● TO BE DONE: Gather the lines below that include the string "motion", copying each in full.

_____

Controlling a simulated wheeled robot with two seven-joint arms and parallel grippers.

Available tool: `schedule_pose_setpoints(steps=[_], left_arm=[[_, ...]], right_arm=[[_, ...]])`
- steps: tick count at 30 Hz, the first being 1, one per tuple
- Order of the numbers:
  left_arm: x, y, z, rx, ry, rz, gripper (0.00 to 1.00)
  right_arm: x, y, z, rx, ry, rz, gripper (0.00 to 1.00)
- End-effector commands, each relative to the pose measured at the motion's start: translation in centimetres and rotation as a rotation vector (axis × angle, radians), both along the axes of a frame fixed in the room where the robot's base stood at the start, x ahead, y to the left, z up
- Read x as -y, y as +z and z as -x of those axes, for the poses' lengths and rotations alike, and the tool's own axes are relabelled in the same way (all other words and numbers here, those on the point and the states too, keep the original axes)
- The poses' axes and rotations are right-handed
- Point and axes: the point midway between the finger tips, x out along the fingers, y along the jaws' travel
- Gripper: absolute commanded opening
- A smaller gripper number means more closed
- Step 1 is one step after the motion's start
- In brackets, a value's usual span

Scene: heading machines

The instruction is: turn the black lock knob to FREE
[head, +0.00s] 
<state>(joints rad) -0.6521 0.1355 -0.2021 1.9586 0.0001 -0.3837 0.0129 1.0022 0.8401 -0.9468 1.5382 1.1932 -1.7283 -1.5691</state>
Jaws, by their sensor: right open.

_____

● COMPLETE OUTPUT:
- End-effector commands, each relative to the pose measured at the motion's start: translation in centimetres and rotation as a rotation vector (axis × angle, radians), both along the axes of a frame fixed in the room where the robot's base stood at the start, x ahead, y to the left, z up
- Step 1 is one step after the motion's start

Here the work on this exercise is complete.